1. Pas de définition juridique

Comme le dit avec humour M. Chagnollaud de Sabouret : « La définition des Hauts fonctionnaires est un sujet absolument capital, mais en même temps insoluble. » 7 ( * )

La seule référence juridique repérable est inutilisable puisqu'elle renvoie à un « Acte constitutionnel » du régime de Vichy du 27 janvier 1941 imposant aux « haut fonctionnaires de l'État » de prêter serment au chef de l'État. Selon Messieurs Chagnollaud de Sabouret et Baruch 8 ( * ) , il suscita un grand engouement, chacun cherchant à se voir reconnaître le titre de haut fonctionnaire, apparemment quel qu'en fut le prix.

De même, il n'existe pas de définition juridique des grands corps, cette définition relève de la coutume. Ainsi, le site d'information du Gouvernement « Vie publique » définit le grand corps d'État « comme un corps de fonctionnaires de l'État doté d'une forte unité et d'un grand prestige » ce qui laisse un peu rêveur. Ce même site retient deux grands corps techniques - Ingénieurs des ponts et chaussées (bien que par ailleurs il ait été fondu dans un corps des ingénieurs des ponts, des eaux et des forêts) et trois grands corps administratifs : le Conseil d'État, la Cour des comptes, l'Inspection générale des finances. Certaines études retiennent un troisième grand corps technique, celui des Télécoms et deux autres grands corps administratifs, celui des Inspecteurs généraux de l'administration (IGA) et celui des Inspecteurs généraux des affaires sociales (IGAS). Mais on pourrait tout aussi bien retenir le corps préfectoral dont le prestige et l'utilité ne sont plus à démontrer, et ainsi de suite.

2. Les limites des catégorisations administratives

La considération des catégories et des usages administratifs, si elle permet de chiffrer, fut-ce approximativement, les effectifs, reste d'une utilité très limitée.

La catégorie A+, hors « enseignement supérieur, recherche et assimilés », regroupe quelque 21 000 fonctionnaires. Par contre, selon l'estimation du G16 auditionné qui regroupe les associations de hauts fonctionnaires, il y aurait en France 11 800 hauts fonctionnaires civils. Le nombre des anciens élèves de l'ENA se montant à 4 000.

« La Haute Fonction Publique compte 12 000 agents sur 2,5 millions de fonctionnaires d'État. Parmi eux, il existe 4 000 énarques, soit environ 100 énarques par promotion pour 40 annuités.
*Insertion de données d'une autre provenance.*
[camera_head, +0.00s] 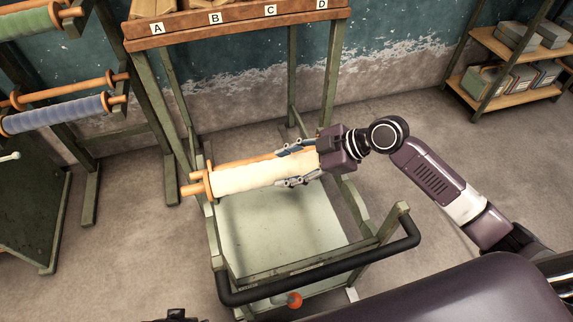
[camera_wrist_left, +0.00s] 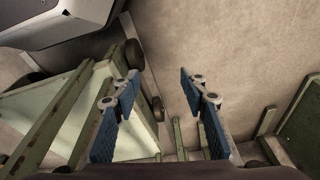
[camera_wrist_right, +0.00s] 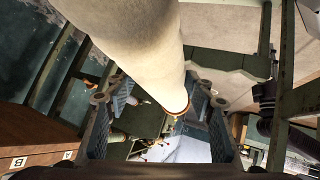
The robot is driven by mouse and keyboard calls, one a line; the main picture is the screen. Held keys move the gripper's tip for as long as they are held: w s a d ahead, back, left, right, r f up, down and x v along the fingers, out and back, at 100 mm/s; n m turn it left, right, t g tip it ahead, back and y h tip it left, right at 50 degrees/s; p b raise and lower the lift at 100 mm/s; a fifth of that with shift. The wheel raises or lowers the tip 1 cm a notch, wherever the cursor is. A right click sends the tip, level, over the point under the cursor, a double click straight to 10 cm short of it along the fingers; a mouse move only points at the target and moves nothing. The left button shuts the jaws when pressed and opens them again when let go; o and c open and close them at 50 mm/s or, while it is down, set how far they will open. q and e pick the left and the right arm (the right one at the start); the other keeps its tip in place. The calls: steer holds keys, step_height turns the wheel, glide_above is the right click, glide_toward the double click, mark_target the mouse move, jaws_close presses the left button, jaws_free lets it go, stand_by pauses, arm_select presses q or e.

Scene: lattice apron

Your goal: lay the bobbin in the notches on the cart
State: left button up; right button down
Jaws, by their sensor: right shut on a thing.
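The bobbin (camera_head: 250,178) has a cream wound body and wooden ends. It lies roughly level above the far end of the green cart (camera_head: 280,225). My right gripper (camera_head: 282,167) is shut around the bobbin near its right end. In the right wrist view the cream body (camera_wrist_right: 140,45) passes between the fingers. The left wooden end is close to the cart's far left post; I cannot tell whether it touches a notch. The notches are not clearly visible. My left gripper (camera_wrist_left: 160,105) is open and empty in the left wrist view.
A black handle (camera_head: 330,271) runs along the cart's near side, with an orange-red knob (camera_head: 294,299) below it. A rack at left holds a blue bobbin (camera_head: 60,114). A lettered shelf (camera_head: 235,27) stands behind the cart. Shelves with boxes (camera_head: 510,75) stand at right.

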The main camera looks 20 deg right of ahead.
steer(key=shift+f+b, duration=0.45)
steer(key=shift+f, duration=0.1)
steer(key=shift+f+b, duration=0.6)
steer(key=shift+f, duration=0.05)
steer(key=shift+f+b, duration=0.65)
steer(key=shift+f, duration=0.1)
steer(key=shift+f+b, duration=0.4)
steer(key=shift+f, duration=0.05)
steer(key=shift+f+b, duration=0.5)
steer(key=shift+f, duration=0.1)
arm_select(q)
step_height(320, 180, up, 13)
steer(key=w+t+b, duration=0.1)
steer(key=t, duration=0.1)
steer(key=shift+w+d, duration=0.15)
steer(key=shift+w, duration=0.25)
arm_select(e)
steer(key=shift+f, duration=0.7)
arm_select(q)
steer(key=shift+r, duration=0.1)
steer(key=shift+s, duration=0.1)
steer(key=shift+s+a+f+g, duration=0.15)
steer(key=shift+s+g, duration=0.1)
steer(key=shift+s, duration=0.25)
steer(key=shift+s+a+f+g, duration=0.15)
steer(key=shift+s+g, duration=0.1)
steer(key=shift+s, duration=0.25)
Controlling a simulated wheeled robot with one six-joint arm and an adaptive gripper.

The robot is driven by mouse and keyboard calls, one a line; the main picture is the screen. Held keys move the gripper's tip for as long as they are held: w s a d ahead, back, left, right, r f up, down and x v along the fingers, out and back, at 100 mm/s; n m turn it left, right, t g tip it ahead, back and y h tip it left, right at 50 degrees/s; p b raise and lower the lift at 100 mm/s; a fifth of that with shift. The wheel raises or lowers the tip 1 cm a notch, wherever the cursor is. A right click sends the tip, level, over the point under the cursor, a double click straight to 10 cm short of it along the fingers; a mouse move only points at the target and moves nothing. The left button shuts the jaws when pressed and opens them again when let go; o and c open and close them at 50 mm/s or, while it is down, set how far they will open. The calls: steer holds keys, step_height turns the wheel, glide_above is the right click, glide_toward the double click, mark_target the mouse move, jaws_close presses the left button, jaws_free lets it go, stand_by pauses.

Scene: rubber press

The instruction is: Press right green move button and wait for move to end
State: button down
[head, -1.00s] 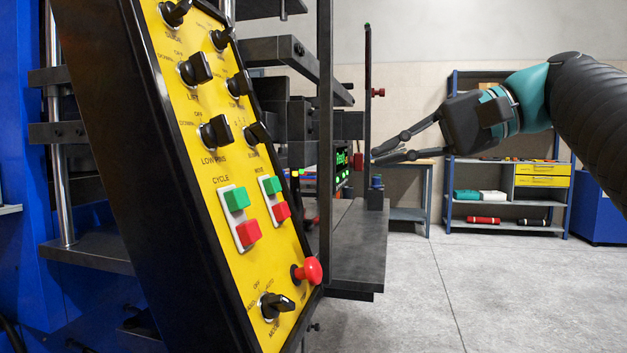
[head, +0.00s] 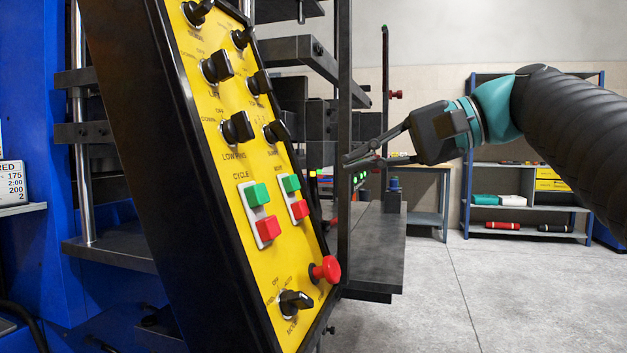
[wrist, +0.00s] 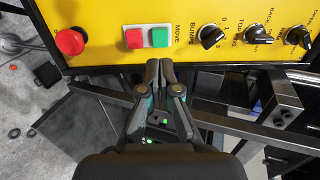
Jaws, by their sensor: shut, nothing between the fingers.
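The right green move button (head: 291,184) sits above a red button (head: 299,209) on a white plate on the yellow control panel (head: 262,300). In the wrist view the green button (wrist: 159,38) is beside the red one, next to the word MOVE. My gripper (head: 347,162) is shut and empty, to the right of the panel in the head view. In the wrist view my gripper's fingertips (wrist: 159,66) point at the panel just below the green button. A gap shows between fingers and button in the head view; I see no contact.
A red mushroom button (head: 326,269) and black rotary knobs (head: 238,127) stick out of the panel. The left CYCLE pair has its own green button (head: 257,195). A dark upright post (head: 344,130) and metal table (head: 385,250) stand behind the panel. Open floor lies to the right.

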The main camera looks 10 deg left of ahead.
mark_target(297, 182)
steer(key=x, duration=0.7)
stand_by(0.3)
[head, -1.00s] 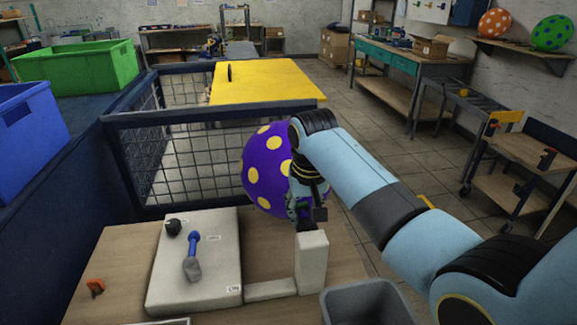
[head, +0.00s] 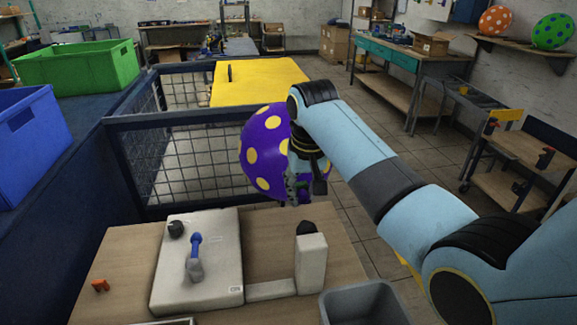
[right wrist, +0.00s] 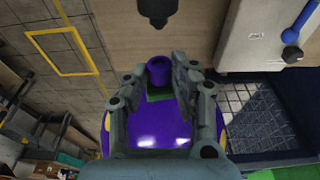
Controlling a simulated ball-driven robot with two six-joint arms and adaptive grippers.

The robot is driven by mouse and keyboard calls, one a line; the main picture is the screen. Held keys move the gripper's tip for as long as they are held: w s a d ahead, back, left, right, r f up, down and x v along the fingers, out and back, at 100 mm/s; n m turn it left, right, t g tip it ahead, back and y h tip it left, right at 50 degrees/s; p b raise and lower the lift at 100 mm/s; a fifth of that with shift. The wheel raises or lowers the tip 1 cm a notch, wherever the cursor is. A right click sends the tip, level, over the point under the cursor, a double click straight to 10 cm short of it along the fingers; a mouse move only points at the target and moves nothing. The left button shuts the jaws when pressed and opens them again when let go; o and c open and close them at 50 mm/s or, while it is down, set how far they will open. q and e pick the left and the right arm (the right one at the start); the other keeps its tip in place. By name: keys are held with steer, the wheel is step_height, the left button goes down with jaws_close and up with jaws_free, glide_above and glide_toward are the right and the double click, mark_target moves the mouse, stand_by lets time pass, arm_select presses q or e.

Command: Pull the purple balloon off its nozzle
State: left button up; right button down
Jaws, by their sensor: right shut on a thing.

Vous venez de rappeler que moins de 20 % des anciens élèves de l'ENA connaissent une expérience dans le secteur privé. Parmi eux, moins de 10 % quittent définitivement l'administration, ce qui mérite d'être souligné. » Daniel Keller président de l'association des anciens élèves de l'ENA (audition).

Sauf que les énarques ne résument pas la haute fonction publique, il en est d'autres venus d'ailleurs, sauf que les énarques ne sont pas égaux en termes de carrière, de prestige et de pouvoir. Seule une minorité, comme on va le voir, rejoint les sommets ; cela dépend, de leur voie d'accès à l'école (concours externe, concours interne, troisième voie), de leur rang de sortie de l'ENA, de leurs relations, de leur voie d'accès à un grand corps (directement ou par le tour extérieur). Inversement, tous les occupants des sommets ne sont pas issus de l'ENA, certains viennent d'autres grandes écoles (Polytechnique, ENS...) ou procèdent de la cuisse du Jupiter politique.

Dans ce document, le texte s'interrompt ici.